Quote, verbatim, all material below, without pictures.

>> begin

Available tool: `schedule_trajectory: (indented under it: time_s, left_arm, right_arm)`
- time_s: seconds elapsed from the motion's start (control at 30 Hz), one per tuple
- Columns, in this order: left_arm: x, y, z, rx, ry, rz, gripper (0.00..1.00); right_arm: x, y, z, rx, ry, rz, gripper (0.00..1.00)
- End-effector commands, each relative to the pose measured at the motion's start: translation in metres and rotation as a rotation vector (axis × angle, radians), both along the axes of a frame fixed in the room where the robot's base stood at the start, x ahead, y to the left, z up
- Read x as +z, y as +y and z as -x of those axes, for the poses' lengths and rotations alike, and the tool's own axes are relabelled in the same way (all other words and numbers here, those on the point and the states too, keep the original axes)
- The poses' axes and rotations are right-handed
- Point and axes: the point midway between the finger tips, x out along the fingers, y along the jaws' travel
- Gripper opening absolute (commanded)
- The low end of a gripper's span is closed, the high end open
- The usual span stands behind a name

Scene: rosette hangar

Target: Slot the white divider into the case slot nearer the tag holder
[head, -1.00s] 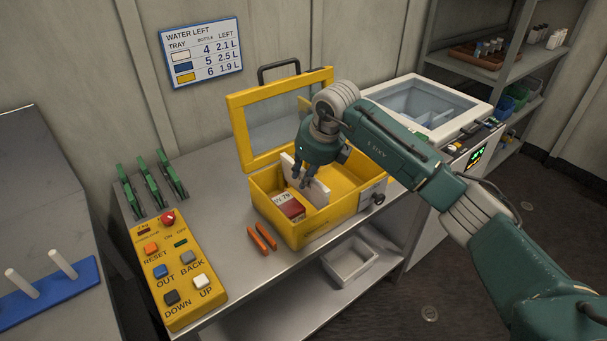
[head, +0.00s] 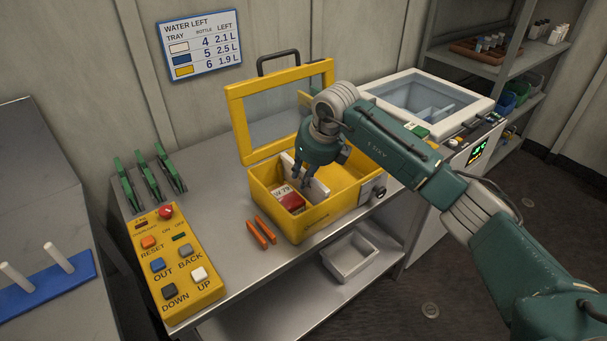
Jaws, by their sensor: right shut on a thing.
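The yellow case (head: 322,222) stands on the metal bench with its window lid (head: 236,122) raised. My right gripper (head: 304,184) reaches down into the case and is shut on the white divider (head: 319,190). The divider is upright inside the case, just behind a red and white box (head: 292,203); the fingers hide its middle. I cannot tell whether its lower edge is in a slot, as the slots are hidden. A small grey fitting, perhaps the tag holder (head: 367,194), is on the case's front wall near the right end. My left gripper is not in view.
A yellow button box (head: 177,263) and green clips (head: 148,180) are to the left. A white-rimmed tank (head: 470,118) stands close on the right. An empty white bin (head: 350,257) sits on the lower shelf.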

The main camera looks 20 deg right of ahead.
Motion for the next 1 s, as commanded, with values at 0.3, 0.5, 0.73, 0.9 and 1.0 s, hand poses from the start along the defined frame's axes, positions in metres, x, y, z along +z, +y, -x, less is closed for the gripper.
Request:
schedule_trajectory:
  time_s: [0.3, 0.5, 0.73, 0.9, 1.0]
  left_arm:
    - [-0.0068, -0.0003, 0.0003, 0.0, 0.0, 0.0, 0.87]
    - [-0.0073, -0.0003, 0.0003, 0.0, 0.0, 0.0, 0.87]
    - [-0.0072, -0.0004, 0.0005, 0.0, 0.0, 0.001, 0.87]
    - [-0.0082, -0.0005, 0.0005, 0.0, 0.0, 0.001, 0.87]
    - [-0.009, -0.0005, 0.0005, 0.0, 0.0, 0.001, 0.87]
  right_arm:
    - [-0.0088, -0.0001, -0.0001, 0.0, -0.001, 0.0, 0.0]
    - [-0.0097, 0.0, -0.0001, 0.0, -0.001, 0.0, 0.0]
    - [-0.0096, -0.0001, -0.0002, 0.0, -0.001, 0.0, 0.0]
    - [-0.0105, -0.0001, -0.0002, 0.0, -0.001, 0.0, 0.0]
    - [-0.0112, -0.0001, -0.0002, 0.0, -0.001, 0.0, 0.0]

>> end

*The reply*
Available tool: `schedule_trajectory: (indented under it: time_s, left_arm, right_arm)`
- time_s: seconds elapsed from the motion's start (control at 30 Hz), one per tuple
- Columns, in this order: left_arm: x, y, z, rx, ry, rz, gripper (0.00..1.00); right_arm: x, y, z, rx, ry, rz, gripper (0.00..1.00)
- End-effector commands, each relative to the pose measured at the motion's start: translation in metres and rotation as a rotation vector (axis × angle, radians), both along the axes of a frame fixed in the room where the robot's base stood at the start, x ahead, y to the left, z up
- Read x as +z, y as +y and z as -x of those axes, for the poses' lengths and rotations alike, and the tool's own axes are relabelled in the same way (all other words and numbers here, those on the point and the states too, keep the original axes)
- The poses' axes and rotations are right-handed
- Point and axes: the point midway between the finger tips, x out along the fingers, y along the jaws' travel
- Gripper opening absolute (commanded)
- The low end of a gripper's span is closed, the high end open
- The usual span stands behind a name

Scene: rosette hangar

Target: Slot the white divider into the case slot nearer the tag holder
[head, -1.00s] 
[head, +0.00s] 
Jaws, by their sensor: right shut on a thing.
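The yellow case (head: 322,222) stands on the metal bench with its window lid (head: 236,122) raised. My right gripper (head: 304,184) reaches down into the case and is shut on the white divider (head: 319,190). The divider is upright inside the case, just behind a red and white box (head: 292,203); the fingers hide its middle. I cannot tell whether its lower edge is in a slot, as the slots are hidden. A small grey fitting, perhaps the tag holder (head: 367,194), is on the case's front wall near the right end. My left gripper is not in view.
A yellow button box (head: 177,263) and green clips (head: 148,180) are to the left. A white-rimmed tank (head: 470,118) stands close on the right. An empty white bin (head: 350,257) sits on the lower shelf.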

The main camera looks 20 deg right of ahead.
Motion for the next 1 s, as commanded, with values at 0.3, 0.5, 0.73, 0.9 and 1.0 s, hand poses from the start along the defined frame's axes, positions in metres, x, y, z along +z, +y, -x, less is closed for the gripper.
Request:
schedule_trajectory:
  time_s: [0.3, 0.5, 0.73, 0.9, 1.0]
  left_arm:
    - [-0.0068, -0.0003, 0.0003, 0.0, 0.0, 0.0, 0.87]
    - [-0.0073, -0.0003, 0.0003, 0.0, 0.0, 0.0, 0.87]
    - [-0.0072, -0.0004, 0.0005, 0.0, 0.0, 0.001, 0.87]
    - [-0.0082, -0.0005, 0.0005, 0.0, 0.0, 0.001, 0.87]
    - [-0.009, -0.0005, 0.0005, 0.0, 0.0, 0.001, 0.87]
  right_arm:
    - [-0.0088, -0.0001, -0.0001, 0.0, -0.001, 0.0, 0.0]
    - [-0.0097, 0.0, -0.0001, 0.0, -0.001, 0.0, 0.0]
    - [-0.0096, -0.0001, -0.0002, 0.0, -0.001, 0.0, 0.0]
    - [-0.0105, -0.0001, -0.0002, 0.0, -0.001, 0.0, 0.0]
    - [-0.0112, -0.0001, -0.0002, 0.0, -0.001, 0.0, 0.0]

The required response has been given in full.